Zavallı yaşlı adam tövbeye geliyor ve “Ya ne olur? Ben arabayı emanet almıştım, bu araba benim değil. Çarptılar harap ettiler. İzmir'den gelen üzümlerimi de ezdiler. O çarpan arabanın plakasını alan varsa, insanlık namına bana versin.” Diye yalvarıyordu. Ben plakayı okumuştum, aklımdaydı. Hiç kimse oralı olmayınca o çarpan arabanın plakasını bir kağıda yazıp verdim ihtiyar adama.

Bu olay en azından Pazar da başından geçenler tarafından mutlaka bir yerlerde anlatılmıştır. Belki de olay mahkemeye intikal etmiş veya benim gibi bu olaya şahit olan çok insan vardır. Daha netice ne oldu bilmiyorum. Biz yolumuza devam ettik. 

Şimdi düşünüyorum da o yörede bazı cinayetlerin sebeplerinden biri belki de böyle olaylardır. Kaza olabilir. Hatta bazı kazalar kaçınılmazdır. Karşı beri anlayış gösterip anlaşmak lazım. Vurdum duymazlık ve suçunu kabul etmeme çok kötü bir şey. Bu olayın insanları karşılaşsalar belki de o üzümleri ezen adam “Ben haklıyım. Orta yerde bırakmasan!” diyecek ve üzümlerin sahibi yaşlı adamı haksız çıkarmağa çalışarak daha da tahrik edecek. Ve ben düşündüm, o yaşlı adamın yerinde ben olsam ne yapardım? Ne yapardım acaba, hiç bilemiyorum.

Eğer adamlar birbirlerini tanıyor olsalar veya bir araya gelip konuşsalar her şey kolaydan halledilecek. En nihayet enteresan bir kaza galiba. Kasıt olsa neden olsun? Vel hasıl o gün bir kere daha anladım ki, insanın başına ne geleceği hiçbir zaman belli olmaz.

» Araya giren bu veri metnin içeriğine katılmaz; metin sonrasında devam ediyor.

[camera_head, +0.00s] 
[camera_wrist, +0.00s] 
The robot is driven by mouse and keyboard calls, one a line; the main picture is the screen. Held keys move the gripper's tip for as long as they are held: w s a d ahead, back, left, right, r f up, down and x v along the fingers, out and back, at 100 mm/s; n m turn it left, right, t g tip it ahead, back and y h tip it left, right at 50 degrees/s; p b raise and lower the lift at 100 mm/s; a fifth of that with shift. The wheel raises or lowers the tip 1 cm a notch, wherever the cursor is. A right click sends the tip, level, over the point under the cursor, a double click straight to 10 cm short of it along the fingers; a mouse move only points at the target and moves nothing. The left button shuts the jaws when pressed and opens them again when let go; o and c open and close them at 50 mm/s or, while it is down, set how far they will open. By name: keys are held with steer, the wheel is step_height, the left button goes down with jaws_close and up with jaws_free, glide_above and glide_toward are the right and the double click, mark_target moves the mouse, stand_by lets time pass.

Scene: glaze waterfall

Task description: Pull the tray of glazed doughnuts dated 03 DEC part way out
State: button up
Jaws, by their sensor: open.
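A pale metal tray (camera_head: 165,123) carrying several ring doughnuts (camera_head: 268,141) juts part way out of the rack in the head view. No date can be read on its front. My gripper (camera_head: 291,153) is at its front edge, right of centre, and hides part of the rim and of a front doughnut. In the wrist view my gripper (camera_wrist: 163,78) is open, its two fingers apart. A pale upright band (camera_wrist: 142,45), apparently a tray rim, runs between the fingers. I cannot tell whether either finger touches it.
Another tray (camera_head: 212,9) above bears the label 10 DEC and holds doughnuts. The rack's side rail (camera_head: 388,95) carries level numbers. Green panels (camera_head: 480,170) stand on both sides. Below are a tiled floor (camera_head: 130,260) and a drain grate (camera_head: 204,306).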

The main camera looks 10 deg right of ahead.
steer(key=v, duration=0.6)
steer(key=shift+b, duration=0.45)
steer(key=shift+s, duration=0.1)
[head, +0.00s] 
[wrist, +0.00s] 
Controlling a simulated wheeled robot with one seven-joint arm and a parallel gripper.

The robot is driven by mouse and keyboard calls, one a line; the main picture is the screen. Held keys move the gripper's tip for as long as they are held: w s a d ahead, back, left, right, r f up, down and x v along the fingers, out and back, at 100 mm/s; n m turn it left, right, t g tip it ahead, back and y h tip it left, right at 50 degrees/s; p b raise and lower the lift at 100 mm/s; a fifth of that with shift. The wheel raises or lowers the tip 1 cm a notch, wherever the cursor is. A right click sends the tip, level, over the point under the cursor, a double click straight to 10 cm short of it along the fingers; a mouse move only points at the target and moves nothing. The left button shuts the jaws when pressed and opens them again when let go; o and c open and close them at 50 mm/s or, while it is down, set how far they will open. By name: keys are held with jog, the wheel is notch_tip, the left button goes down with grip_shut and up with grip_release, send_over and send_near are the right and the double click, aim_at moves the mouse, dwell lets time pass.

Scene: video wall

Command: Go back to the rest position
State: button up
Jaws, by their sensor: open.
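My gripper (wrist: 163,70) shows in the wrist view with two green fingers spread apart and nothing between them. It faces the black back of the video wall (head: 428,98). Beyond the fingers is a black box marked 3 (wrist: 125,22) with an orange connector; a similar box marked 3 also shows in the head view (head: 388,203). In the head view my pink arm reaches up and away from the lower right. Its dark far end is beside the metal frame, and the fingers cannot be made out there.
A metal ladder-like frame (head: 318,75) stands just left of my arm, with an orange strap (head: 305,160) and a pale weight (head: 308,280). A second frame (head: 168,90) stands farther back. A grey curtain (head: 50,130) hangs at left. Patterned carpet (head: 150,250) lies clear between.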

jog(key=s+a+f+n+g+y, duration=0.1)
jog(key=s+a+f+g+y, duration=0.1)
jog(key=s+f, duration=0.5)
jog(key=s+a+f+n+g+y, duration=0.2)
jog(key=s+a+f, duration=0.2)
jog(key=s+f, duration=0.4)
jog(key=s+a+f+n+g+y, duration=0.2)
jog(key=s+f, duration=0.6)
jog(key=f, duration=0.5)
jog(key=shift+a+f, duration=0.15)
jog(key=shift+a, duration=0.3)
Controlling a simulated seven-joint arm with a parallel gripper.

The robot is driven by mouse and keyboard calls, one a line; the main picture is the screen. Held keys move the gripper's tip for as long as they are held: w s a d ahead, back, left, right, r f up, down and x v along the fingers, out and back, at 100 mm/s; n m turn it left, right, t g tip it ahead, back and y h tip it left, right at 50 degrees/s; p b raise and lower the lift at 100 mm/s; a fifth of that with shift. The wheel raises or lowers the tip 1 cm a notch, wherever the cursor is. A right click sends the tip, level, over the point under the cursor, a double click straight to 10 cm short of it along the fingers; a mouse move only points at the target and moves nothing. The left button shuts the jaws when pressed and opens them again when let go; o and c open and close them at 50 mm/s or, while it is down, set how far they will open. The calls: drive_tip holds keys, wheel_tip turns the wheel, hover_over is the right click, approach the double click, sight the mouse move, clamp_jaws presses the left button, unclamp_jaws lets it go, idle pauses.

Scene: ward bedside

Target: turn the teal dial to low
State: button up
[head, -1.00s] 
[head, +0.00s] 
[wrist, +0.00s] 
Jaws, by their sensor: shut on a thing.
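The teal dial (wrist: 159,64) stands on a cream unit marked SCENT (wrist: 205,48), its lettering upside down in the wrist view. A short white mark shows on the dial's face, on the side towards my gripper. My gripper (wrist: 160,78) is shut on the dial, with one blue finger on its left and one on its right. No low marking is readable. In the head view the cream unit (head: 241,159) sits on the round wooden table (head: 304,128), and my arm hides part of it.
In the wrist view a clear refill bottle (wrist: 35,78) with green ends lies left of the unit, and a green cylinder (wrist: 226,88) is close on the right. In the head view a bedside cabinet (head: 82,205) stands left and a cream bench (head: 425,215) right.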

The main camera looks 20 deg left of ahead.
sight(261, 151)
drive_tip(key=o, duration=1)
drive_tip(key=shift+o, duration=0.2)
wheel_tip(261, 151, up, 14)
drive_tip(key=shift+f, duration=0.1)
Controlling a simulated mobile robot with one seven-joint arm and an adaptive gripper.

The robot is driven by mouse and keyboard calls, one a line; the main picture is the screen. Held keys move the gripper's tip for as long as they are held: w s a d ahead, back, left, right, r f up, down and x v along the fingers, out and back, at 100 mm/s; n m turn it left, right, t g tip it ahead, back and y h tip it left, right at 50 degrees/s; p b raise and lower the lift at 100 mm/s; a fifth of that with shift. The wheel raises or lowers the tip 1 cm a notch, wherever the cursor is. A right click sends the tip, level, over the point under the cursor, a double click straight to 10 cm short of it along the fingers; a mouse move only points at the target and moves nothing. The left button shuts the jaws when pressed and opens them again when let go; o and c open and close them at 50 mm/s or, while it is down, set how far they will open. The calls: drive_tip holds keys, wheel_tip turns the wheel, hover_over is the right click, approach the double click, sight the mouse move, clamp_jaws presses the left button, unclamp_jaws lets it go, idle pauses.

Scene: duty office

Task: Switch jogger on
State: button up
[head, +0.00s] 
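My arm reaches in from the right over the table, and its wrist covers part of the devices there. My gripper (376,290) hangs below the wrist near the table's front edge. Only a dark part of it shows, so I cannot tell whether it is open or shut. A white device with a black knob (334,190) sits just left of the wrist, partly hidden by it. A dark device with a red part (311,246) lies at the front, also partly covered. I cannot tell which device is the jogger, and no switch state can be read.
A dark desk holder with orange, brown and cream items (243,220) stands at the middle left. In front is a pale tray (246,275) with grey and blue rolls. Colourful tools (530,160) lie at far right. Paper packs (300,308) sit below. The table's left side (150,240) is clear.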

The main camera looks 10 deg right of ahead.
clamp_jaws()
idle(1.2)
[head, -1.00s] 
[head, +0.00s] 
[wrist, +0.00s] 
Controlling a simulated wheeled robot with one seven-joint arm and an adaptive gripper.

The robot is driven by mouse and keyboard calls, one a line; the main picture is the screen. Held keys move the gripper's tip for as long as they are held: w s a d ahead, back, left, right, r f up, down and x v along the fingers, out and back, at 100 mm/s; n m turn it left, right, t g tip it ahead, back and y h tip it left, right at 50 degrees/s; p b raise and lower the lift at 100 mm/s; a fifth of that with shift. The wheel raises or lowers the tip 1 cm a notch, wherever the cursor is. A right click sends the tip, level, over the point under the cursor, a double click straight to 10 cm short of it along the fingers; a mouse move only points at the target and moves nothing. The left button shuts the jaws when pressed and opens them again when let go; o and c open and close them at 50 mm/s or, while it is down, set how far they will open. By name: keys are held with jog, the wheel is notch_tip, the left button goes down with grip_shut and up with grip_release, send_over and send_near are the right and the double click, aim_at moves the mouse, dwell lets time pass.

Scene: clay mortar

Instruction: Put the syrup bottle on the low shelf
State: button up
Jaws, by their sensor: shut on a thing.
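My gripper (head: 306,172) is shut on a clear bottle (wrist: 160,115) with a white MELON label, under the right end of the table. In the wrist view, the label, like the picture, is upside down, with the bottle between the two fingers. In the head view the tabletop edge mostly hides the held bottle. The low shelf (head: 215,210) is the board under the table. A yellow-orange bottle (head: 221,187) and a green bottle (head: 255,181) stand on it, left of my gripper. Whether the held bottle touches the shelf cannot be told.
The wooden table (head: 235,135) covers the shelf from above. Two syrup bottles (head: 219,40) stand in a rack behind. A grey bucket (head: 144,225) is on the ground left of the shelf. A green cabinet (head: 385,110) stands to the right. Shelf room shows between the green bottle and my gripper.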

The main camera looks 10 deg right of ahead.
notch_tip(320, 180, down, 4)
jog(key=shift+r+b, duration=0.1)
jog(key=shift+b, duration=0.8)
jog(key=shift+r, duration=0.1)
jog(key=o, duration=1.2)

Bir saat sonra ne olacağı bilinmez. 

Başımıza bir şey gelmediği için bizler alışmışız öyle bir karar yaşayıp gidiyoruz. Bazen insanların böyle şanssız, kırık, nakıs günleri olur. İstek dışı bazı nahoş olaylar başa gelebilir. Çok eskilerden Tolstoy'un bir kitabında okumuştum. Adam 'Ayakkabımı kayıp etmiştim. Ağlayarak arıyordum. Karşımda bir ayağı kesik bir adam gördüm. Hemen şükredip kendime geldim.' diyordu. Her şeye şükredip ‘Allah beterinden korusun’ deyip olgun karşılamak lazım.